The decision originates in a racial gerrymandering case out of Arkansas, where the state chapter of the NAACP and others alleged that the state’s legislative districts violated the Voting Rights Act by diluting the voting power of Black voters. A lower-court judge, also a Trump appointee, ruled in early 2022 that he couldn’t decide the case on its merits because he found there was no private right of action — that, effectively, they had no right to bring the lawsuit. On Monday, the circuit court affirmed that finding.
The 8th Circuit covers Minnesota, Iowa, North Dakota, South Dakota, Nebraska, Missouri, and Arkansas.
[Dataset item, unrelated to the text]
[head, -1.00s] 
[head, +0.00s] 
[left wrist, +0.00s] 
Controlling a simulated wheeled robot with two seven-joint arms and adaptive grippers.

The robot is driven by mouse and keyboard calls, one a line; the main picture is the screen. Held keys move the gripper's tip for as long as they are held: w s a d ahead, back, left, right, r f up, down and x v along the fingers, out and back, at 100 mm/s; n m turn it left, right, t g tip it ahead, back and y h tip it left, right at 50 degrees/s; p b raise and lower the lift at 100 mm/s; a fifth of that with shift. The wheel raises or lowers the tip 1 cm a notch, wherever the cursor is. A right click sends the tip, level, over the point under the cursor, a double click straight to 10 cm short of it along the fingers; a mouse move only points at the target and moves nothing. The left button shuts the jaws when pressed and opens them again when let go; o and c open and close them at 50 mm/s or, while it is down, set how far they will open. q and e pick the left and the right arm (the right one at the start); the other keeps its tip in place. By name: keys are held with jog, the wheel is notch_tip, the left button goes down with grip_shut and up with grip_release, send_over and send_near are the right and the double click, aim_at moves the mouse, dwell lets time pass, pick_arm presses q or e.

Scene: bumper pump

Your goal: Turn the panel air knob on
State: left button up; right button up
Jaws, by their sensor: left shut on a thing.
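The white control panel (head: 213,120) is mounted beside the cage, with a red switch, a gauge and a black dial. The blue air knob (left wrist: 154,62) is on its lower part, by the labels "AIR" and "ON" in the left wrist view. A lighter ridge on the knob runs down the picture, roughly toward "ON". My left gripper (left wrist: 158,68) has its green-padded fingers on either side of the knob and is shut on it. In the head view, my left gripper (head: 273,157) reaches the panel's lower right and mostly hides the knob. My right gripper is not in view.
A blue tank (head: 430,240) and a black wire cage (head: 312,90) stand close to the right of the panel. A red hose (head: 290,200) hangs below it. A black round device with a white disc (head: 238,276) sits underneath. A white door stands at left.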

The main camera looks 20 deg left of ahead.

Appeals courts covering other states have proactively found a private right of action, with the circuit split making it very likely the Supreme Court will weigh in.
At least two Supreme Court justices have signaled an openness to the argument that non-governmental groups have no role in demanding enforcement of the Voting Rights Act.
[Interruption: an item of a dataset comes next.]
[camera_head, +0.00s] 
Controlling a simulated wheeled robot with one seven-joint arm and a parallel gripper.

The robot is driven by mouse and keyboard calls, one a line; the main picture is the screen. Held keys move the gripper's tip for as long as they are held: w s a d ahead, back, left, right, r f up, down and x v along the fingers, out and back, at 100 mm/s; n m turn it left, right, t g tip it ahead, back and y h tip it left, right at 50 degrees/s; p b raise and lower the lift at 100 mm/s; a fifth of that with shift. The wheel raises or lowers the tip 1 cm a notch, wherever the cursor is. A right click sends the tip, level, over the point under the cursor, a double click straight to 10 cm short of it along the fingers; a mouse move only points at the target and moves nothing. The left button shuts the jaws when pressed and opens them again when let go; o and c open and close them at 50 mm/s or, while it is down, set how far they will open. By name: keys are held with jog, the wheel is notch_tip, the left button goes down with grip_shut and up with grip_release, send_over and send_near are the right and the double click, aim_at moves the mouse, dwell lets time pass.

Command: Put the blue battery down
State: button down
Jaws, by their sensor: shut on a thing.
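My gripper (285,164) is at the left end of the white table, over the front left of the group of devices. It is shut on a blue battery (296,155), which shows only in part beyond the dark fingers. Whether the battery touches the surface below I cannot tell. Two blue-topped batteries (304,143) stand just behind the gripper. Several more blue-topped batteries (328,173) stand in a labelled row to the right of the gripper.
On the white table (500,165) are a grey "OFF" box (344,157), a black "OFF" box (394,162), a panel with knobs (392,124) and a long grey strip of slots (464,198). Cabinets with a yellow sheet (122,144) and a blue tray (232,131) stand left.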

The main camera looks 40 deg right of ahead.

In a 2021 ruling that made it harder to win on Section 2 claims, Justice Neil Gorsuch wrote in a concurring opinion that the court was explicitly not ruling on whether a private right exists.
“Our cases have assumed — without deciding — that the Voting Rights Act of 1965 furnishes” that right, he wrote. “Lower courts have treated this as an open question.” Justice Clarence Thomas concurred with Gorsuch’s opinion at the time.
A decision to bar private challenges under the Voting Rights Act would reverse decades of legal practice. Outside groups have repeatedly brought successful Section 2 challenges, and litigate alleged violations of the law far more frequently than the federal government does.
“We’re talking orders of magnitude of a difference in terms of enforcement of these rights,” Lakin said.
In a statement, Arkansas Attorney General Tim Griffin, a Republican, celebrated the ruling.
“For far too long, courts across the country have allowed political activists to file meritless lawsuits seeking to seize control of how states conduct elections and redistricting,” he said. “This decision confirms that enforcement of the Voting Rights Act should be handled by politically accountable officials and not by outside special interest groups.”
While the Department of Justice can — and under President Joe Biden, increasingly has — brought Section 2 challenges, private groups have been the main drivers of these lawsuits.
“It’s hard to overstate how important and detrimental this decision would be if allowed to stand,” Rick Hasen, a prominent election law expert at UCLA Law School, wrote on Monday. “If minority voters are going to continue to elect representatives of their choice, they are going to need private attorneys to bring those suits.”
Most recently, the Supreme Court sided this summer with a group of civil rights groups and individual voters who argued that Alabama’s congressional maps likely violated the Voting Rights Act — which led to the court-ordered creation of an additional majority-Black district next year. Thomas pointedly noted in his dissent in that case that the court had not addressed the private right of action question.
Other federal courts have also recently considered — and rejected — the argument that Section 2 of the Voting Rights Act does not have a private right of action. A ruling out of the 5th Circuit this month in a fight over Louisiana’s congressional lines noted that “there has not been frequent need in the circuit courts to analyze the issue” of a private right of action.
The court there wrote that the Supreme Court has at times expressly noted the ability of private parties to bring lawsuits, and other circuits have found that that right exists explicitly. The 5th Circuit judges ultimately held that a private right exists.
The immediate next step following Monday’s ruling was not immediately clear. Legal experts expect the case to end up in front of the Supreme Court. The Supreme Court could choose to hear an appeal directly, or the entirety of the 8th Circuit could weigh in on the case first. Lakin, the ACLU attorney, said early Monday afternoon that the challengers had not yet decided “our next step of actions.” But, she noted, the recent circuit split makes her believe the Supreme Court will “be interested in taking up the case.”